→ Exercise instructions
Quote from the first line below through the line that contains "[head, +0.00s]", both included, and leave the pictures out.

→ Dataset section
-------
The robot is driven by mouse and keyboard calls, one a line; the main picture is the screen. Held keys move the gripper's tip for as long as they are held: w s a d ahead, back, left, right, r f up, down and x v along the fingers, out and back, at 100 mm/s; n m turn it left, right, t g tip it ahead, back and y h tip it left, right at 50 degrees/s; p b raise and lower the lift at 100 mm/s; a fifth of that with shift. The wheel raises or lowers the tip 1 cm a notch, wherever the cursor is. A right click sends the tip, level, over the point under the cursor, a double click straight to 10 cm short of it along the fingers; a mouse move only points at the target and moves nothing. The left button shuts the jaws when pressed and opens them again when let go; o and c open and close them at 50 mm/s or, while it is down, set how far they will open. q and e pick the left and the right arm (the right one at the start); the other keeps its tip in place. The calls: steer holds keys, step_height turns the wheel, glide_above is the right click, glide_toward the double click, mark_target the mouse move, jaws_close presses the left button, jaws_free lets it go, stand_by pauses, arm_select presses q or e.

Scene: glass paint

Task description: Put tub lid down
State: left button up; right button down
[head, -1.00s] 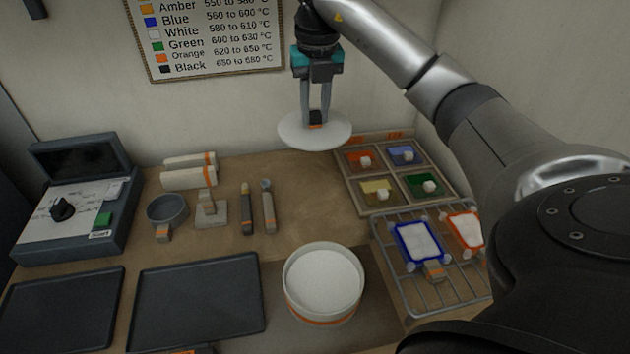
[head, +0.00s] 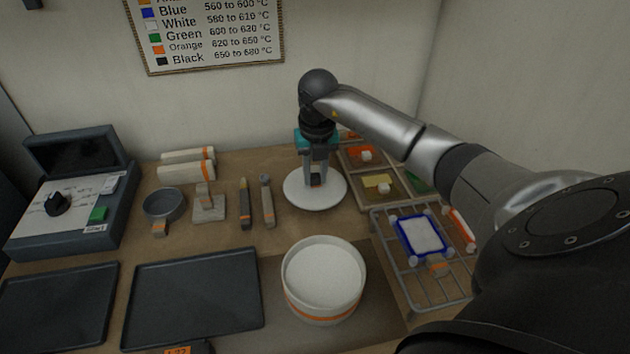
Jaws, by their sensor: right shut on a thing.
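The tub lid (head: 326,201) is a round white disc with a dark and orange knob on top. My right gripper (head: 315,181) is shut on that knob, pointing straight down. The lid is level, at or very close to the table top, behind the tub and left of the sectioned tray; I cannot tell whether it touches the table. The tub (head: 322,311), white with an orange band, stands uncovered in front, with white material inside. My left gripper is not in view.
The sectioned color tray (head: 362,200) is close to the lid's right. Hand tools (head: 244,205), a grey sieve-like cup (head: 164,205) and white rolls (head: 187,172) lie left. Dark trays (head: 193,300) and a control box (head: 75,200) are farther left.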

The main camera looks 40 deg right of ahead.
-------
→ Task answer
The robot is driven by mouse and keyboard calls, one a line; the main picture is the screen. Held keys move the gripper's tip for as long as they are held: w s a d ahead, back, left, right, r f up, down and x v along the fingers, out and back, at 100 mm/s; n m turn it left, right, t g tip it ahead, back and y h tip it left, right at 50 degrees/s; p b raise and lower the lift at 100 mm/s; a fifth of that with shift. The wheel raises or lowers the tip 1 cm a notch, wherever the cursor is. A right click sends the tip, level, over the point under the cursor, a double click straight to 10 cm short of it along the fingers; a mouse move only points at the target and moves nothing. The left button shuts the jaws when pressed and opens them again when let go; o and c open and close them at 50 mm/s or, while it is down, set how far they will open. q and e pick the left and the right arm (the right one at the start); the other keeps its tip in place. The calls: steer holds keys, step_height turns the wheel, glide_above is the right click, glide_toward the double click, mark_target the mouse move, jaws_close presses the left button, jaws_free lets it go, stand_by pauses, arm_select presses q or e.

Scene: glass paint

Task description: Put tub lid down
State: left button up; right button down
[head, -1.00s] 
[head, +0.00s] 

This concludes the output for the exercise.